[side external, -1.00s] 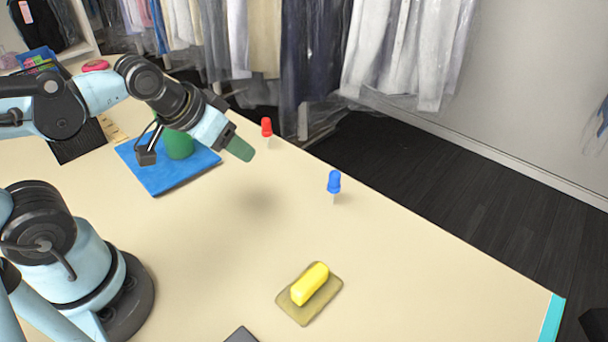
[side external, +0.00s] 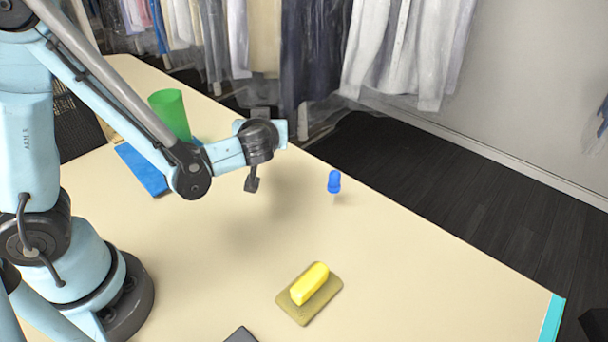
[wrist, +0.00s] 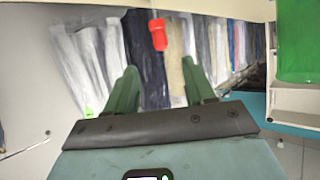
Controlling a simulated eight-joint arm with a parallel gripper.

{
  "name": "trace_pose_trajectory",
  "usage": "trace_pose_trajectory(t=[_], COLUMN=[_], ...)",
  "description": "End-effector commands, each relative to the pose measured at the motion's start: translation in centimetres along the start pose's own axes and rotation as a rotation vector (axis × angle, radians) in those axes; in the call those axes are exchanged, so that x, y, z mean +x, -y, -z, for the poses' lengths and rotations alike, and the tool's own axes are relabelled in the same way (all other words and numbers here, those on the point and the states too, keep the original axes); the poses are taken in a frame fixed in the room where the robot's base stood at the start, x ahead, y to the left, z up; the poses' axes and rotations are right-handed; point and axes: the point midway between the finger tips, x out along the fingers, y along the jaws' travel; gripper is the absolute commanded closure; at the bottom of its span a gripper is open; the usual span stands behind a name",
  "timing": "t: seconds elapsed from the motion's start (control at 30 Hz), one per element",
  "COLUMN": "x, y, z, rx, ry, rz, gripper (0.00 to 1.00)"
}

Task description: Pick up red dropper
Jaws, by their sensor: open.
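The red dropper (wrist: 159,35) shows in the wrist view near the top centre, with a clear stem reaching up toward the beige table edge. It is ahead of my open fingers, roughly in line with the gap between them and apart from both. My gripper (wrist: 161,80) is open and empty, its two green fingers spread. In the side view my wrist is over the back edge of the table and hides the red dropper; the fingers are not clear there.
A blue dropper (side external: 334,181) stands right of my wrist. A yellow block (side external: 309,283) lies on an olive pad (side external: 297,312) in front. Garments (side external: 395,50) hang behind the table. The table's middle is clear.

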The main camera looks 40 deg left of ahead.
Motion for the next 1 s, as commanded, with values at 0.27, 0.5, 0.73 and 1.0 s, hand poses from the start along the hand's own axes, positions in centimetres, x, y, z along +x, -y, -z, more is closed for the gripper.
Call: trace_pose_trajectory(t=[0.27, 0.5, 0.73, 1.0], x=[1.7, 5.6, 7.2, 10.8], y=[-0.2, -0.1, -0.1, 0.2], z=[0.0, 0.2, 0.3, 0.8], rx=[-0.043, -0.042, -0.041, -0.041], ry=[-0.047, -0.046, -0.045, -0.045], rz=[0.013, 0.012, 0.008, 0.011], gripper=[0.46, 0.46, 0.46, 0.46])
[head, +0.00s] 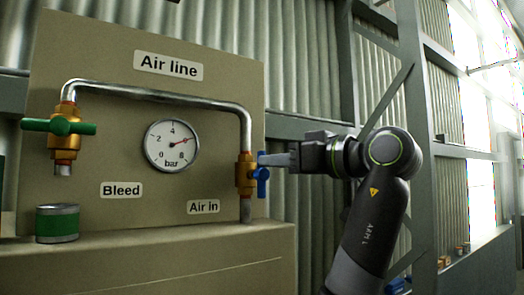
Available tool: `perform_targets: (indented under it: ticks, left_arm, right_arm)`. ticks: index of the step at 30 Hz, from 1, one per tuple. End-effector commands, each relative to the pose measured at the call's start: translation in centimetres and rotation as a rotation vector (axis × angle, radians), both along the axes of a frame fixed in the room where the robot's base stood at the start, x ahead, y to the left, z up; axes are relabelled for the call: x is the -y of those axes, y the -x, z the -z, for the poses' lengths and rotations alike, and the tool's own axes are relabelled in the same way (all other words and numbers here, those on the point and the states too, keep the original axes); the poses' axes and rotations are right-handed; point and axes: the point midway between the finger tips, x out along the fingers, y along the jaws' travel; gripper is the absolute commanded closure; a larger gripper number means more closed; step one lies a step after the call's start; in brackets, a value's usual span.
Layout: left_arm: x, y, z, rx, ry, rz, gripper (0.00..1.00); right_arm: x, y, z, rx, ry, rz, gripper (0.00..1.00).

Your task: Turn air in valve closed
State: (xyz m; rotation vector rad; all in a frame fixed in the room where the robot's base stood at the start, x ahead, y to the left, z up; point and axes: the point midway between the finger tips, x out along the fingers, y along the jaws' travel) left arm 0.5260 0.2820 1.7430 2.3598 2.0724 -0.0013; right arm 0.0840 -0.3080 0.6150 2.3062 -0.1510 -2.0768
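The air in valve is a brass body (243,172) on the vertical pipe above the "Air in" label (203,207). Its blue handle (263,181) is on the right side of the body and looks short and upright from here. My left gripper (268,160) comes from the right, with its grey fingers level and their tips at the upper part of the blue handle. I cannot tell if they touch or grip it, as the fingers are seen from the side. My right gripper is not in view.
A bleed valve with a green crosswise handle (58,127) is at the left, above a green can (57,223) on the ledge. The "Air line" panel (100,60) stands behind the pipe.

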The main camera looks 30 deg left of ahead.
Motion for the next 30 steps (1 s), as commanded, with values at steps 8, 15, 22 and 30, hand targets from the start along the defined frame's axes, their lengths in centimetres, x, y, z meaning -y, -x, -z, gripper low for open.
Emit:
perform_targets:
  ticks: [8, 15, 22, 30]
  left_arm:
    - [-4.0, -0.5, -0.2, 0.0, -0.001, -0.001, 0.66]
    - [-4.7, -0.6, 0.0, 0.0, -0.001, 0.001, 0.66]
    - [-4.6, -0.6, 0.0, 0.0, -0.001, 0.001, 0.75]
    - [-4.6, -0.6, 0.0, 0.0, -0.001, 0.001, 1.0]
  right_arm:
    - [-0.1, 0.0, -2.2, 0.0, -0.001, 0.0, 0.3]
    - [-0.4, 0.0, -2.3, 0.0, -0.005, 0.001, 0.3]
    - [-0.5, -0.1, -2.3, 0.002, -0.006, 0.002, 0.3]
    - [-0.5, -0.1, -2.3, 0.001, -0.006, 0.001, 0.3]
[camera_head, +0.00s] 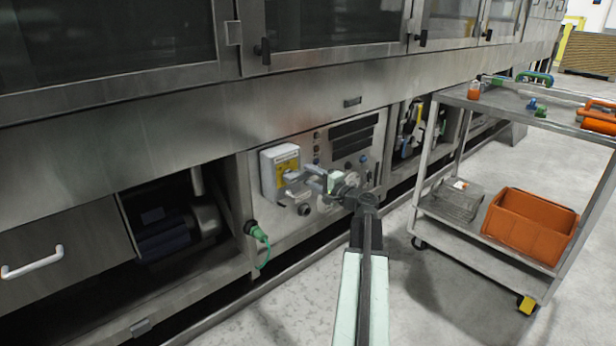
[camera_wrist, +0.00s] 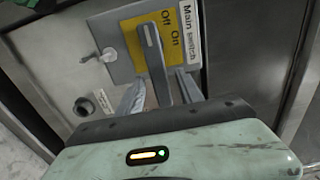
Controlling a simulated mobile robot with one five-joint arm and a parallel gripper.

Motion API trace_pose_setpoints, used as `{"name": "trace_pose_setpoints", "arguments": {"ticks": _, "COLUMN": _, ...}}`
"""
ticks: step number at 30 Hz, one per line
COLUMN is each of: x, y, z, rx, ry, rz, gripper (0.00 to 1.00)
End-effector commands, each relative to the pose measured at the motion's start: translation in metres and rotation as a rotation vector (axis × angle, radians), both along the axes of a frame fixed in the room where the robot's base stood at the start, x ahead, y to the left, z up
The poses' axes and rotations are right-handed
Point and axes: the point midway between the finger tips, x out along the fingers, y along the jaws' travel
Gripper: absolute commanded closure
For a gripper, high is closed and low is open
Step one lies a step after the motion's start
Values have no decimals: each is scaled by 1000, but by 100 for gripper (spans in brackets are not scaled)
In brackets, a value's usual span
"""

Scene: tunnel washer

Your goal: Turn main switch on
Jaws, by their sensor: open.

⁂

DIRECTIONS FOR THIS TASK: Pull out all lines in the data above that include "Turn".

EXERCISE SOLUTION:
Your task: Turn air in valve closed
Your goal: Turn main switch on

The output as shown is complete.